Robot episode data:
::::::::
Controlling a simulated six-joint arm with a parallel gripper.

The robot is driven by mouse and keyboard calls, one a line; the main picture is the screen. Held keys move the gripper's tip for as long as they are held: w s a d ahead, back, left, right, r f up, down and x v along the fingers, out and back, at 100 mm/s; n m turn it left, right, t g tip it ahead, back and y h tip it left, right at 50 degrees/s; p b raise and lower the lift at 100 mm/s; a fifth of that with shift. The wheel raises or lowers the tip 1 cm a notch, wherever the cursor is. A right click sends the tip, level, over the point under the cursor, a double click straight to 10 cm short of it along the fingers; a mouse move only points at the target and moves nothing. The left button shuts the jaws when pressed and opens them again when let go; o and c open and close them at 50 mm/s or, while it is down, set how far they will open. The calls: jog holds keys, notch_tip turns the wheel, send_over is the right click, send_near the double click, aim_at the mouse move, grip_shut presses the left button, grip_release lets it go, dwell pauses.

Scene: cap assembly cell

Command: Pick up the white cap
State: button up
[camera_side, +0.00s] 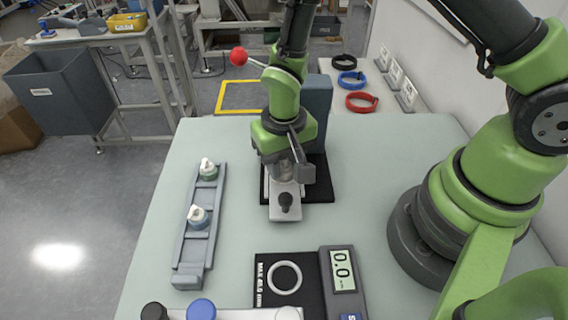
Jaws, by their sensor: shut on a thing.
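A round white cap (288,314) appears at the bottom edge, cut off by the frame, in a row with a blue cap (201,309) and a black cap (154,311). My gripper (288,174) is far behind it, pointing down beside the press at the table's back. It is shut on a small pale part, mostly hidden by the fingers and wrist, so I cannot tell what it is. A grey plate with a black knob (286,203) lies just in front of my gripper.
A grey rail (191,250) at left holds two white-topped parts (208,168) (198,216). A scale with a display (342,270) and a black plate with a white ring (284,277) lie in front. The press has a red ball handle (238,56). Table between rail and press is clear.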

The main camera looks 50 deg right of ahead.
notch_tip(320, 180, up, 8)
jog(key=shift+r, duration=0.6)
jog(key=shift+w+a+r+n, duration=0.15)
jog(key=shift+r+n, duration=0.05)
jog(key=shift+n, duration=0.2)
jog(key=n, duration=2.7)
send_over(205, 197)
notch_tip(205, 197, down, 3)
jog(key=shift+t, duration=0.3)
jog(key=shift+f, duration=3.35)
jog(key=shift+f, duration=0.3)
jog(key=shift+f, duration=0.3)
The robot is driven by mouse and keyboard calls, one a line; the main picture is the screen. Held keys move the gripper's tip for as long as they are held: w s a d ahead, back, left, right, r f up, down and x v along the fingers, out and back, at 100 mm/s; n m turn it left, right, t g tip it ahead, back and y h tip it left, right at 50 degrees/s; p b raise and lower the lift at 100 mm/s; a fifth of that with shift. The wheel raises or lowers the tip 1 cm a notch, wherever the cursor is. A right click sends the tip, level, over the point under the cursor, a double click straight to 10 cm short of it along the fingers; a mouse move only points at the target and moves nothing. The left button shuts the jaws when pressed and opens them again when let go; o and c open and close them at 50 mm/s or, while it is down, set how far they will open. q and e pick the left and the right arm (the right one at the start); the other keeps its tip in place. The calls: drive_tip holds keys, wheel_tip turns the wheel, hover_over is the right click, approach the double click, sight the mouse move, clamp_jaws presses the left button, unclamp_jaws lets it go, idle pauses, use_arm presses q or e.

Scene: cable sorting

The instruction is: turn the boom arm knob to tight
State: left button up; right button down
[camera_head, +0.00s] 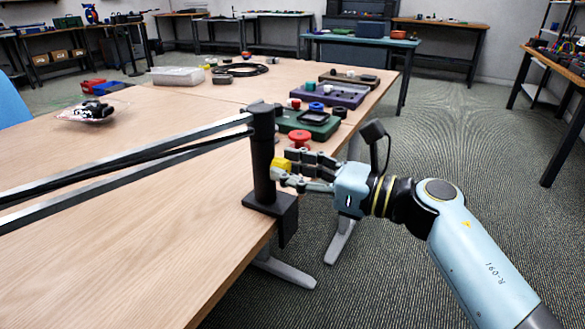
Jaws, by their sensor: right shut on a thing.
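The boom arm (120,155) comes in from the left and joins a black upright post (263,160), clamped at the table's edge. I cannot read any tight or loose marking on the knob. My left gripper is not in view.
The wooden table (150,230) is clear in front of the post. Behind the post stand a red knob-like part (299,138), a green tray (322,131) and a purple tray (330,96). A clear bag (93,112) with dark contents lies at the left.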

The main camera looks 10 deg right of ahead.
::::::::
→ **Exercise**
Search the entries for the word "State" and pick out every line that holds it.

→ **Response to this exercise**
State: button up
State: left button up; right button down

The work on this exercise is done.